Begin Data provided

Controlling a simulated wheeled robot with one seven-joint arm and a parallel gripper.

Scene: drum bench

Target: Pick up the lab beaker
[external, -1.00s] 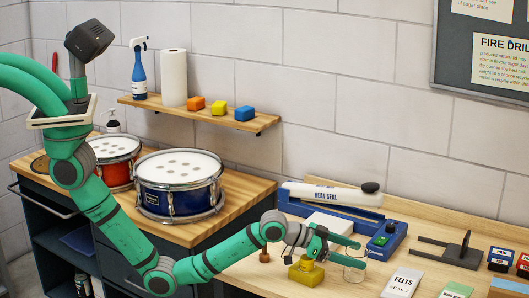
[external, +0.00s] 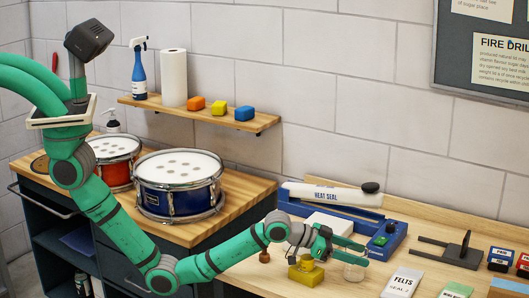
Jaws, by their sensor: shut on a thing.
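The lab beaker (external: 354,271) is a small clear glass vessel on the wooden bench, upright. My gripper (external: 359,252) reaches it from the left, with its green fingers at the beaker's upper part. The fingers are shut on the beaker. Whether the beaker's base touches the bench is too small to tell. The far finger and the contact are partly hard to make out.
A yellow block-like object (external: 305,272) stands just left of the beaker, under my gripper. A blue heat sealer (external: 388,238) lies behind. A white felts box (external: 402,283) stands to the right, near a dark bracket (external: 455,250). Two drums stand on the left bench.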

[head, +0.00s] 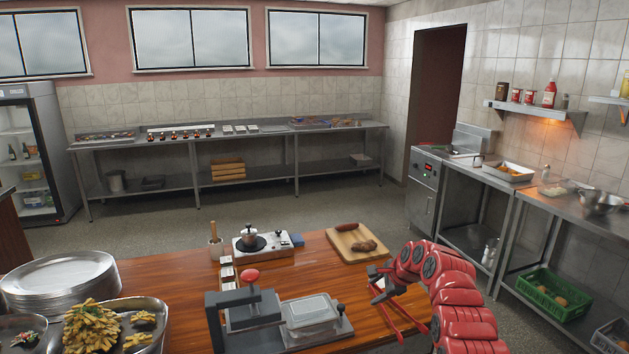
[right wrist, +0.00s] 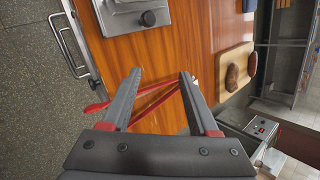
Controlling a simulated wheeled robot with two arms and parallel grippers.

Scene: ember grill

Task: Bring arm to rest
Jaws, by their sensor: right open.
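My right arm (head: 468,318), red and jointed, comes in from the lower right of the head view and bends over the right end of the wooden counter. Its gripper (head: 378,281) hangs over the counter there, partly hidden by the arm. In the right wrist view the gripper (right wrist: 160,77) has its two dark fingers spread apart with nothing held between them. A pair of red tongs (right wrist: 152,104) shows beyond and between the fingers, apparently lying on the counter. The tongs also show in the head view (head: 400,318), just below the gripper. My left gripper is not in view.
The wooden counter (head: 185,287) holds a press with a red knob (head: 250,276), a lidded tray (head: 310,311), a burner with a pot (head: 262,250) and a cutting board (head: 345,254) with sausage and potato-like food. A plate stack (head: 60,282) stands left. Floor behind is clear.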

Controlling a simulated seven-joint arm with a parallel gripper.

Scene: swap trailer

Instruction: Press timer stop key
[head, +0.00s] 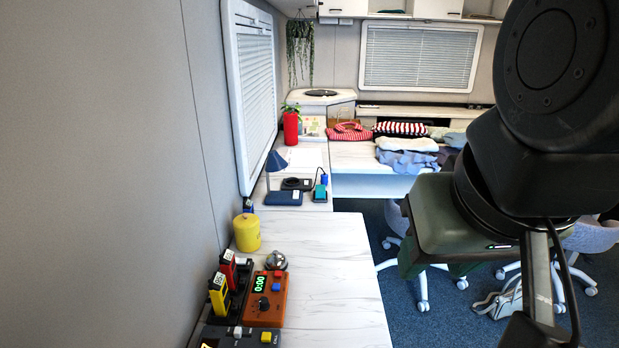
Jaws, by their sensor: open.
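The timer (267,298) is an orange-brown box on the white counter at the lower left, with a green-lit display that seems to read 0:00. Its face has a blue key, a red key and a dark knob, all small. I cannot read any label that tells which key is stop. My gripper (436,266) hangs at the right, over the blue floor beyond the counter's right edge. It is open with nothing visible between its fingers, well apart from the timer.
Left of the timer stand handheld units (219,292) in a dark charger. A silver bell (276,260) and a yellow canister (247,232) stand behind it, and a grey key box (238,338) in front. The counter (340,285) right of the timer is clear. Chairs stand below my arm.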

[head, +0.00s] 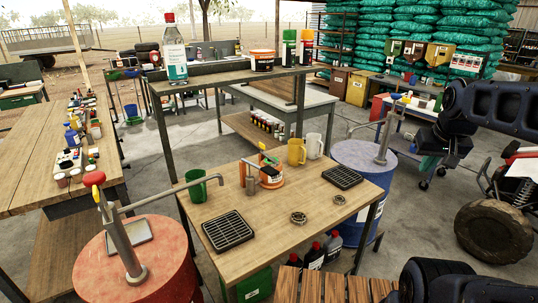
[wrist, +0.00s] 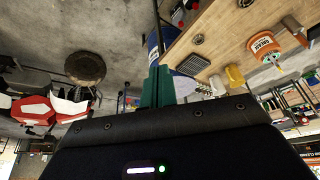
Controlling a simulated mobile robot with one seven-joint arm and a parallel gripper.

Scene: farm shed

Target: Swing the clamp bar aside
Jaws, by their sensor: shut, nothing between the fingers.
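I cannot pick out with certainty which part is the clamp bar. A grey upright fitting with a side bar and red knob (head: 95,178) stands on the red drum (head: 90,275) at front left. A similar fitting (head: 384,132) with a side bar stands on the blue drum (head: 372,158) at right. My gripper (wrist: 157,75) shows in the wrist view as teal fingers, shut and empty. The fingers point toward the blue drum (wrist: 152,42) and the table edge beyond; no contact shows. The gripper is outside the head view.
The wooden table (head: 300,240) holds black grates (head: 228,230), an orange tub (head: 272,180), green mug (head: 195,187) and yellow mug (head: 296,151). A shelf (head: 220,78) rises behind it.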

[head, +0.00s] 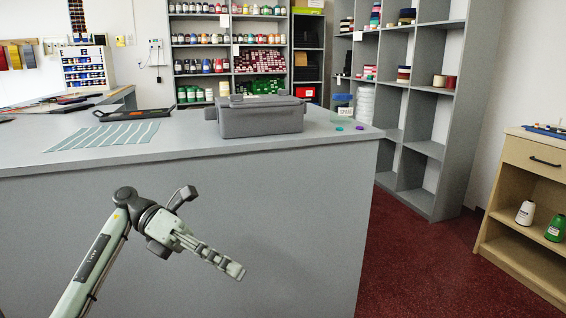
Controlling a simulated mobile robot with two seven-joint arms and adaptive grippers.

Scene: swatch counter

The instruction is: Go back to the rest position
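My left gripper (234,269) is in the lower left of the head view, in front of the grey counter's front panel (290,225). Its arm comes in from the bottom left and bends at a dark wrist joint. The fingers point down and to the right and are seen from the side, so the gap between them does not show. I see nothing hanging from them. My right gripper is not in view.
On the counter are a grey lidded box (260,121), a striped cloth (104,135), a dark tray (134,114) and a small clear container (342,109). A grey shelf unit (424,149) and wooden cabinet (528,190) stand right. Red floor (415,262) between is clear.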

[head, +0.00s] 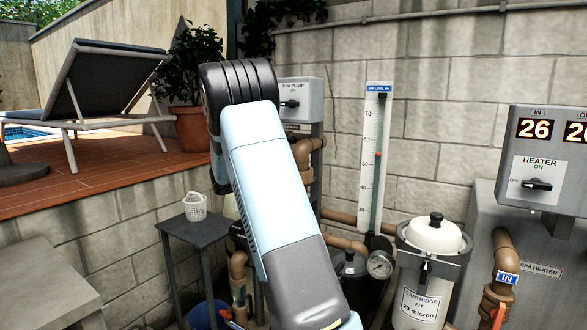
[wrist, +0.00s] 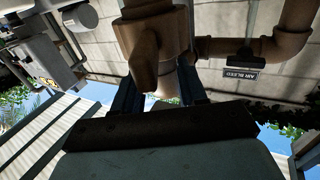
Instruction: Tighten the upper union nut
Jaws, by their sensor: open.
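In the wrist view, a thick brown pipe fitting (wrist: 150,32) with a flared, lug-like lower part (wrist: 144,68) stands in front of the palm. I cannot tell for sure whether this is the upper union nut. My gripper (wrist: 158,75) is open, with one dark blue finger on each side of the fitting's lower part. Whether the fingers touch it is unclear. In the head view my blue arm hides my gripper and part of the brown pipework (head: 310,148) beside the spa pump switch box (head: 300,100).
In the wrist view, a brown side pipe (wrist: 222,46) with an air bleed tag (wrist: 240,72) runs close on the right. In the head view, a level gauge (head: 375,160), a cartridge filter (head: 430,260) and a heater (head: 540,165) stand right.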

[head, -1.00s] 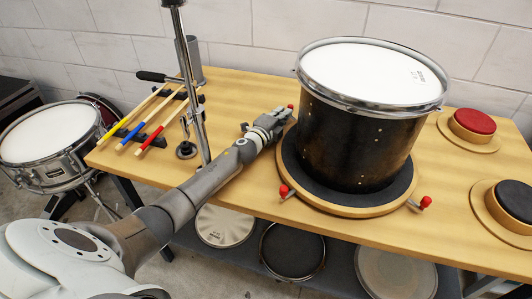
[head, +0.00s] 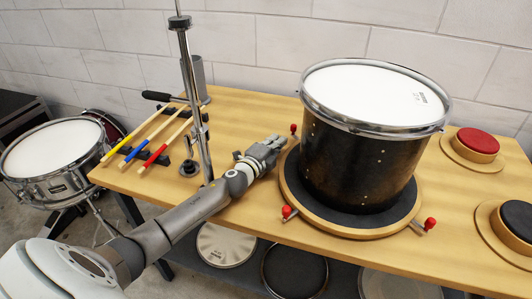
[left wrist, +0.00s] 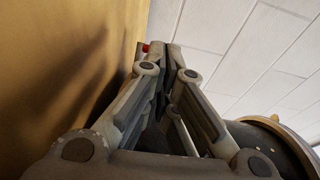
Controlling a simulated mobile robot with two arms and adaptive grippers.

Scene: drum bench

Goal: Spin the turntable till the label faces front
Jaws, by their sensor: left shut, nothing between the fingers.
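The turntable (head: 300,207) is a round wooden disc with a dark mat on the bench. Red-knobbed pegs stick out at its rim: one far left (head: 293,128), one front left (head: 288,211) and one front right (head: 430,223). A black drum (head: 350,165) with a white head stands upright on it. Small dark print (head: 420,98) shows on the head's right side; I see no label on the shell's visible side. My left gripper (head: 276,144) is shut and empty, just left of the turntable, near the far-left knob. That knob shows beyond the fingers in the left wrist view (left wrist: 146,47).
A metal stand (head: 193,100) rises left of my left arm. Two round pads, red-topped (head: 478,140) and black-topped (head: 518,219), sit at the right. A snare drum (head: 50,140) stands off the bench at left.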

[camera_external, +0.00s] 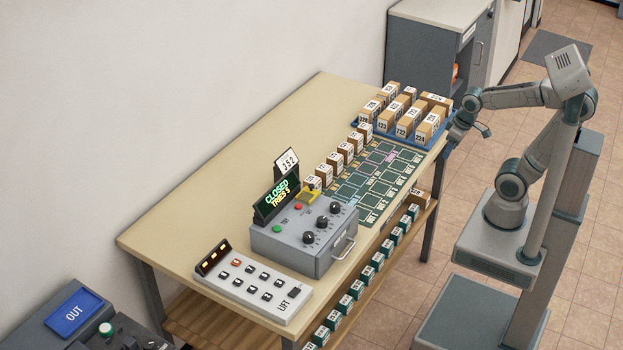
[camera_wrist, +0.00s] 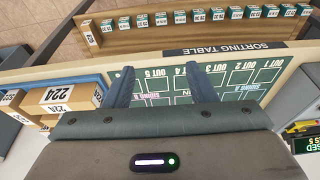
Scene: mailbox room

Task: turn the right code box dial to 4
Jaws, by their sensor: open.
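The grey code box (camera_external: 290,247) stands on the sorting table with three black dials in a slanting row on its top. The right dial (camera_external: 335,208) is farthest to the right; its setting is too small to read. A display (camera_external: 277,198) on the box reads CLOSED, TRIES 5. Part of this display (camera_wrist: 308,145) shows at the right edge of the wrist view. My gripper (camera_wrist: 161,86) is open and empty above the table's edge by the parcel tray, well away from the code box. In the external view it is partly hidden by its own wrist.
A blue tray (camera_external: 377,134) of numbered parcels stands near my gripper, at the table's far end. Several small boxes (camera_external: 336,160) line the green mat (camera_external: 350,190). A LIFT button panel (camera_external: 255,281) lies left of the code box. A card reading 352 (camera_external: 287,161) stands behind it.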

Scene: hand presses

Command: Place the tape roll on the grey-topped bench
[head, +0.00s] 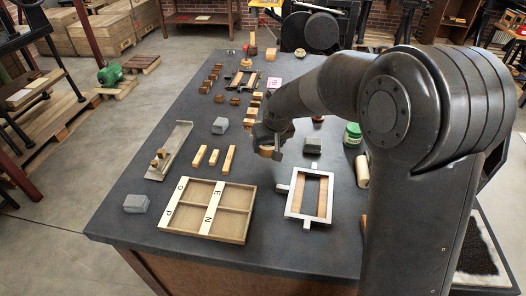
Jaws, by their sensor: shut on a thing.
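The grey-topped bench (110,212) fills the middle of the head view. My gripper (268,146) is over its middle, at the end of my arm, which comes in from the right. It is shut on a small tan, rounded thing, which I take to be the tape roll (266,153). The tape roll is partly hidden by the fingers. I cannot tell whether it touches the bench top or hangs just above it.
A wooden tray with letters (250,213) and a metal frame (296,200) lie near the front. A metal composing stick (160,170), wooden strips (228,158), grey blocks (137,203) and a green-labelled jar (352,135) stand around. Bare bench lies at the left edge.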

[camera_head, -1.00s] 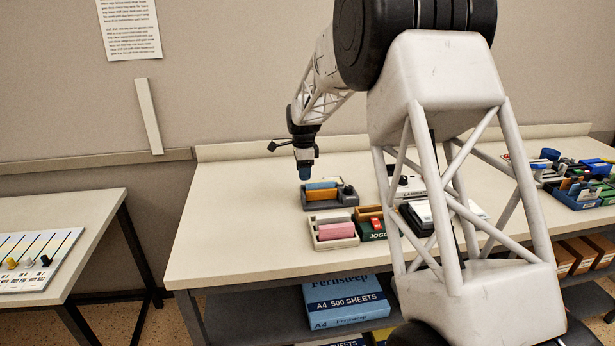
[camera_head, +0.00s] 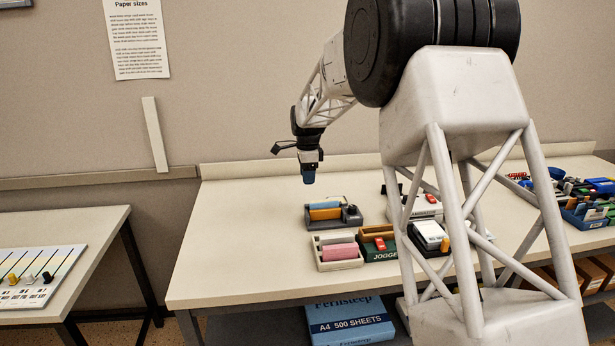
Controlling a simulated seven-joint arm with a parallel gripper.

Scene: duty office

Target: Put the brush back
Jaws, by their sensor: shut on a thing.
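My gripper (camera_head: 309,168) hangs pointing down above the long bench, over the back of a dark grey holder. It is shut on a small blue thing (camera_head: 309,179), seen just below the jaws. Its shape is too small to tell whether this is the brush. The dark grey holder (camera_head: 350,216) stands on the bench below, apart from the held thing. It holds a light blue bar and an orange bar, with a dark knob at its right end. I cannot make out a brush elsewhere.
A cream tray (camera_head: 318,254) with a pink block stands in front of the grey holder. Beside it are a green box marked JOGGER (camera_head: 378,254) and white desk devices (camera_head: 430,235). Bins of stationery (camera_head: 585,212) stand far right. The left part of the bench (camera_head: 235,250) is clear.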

End Data provided

Exercise requirements -> Return, unchanged, the lines from the first line of the material through the line that holds "[external, +0.00s]", inclusive, omitting pictures.

Written reply ->
Controlling a simulated wheeled robot with one seven-joint arm and a parallel gripper.

Scene: drum bench

Target: Pick up the lab beaker
[external, -1.00s] 
[external, +0.00s] 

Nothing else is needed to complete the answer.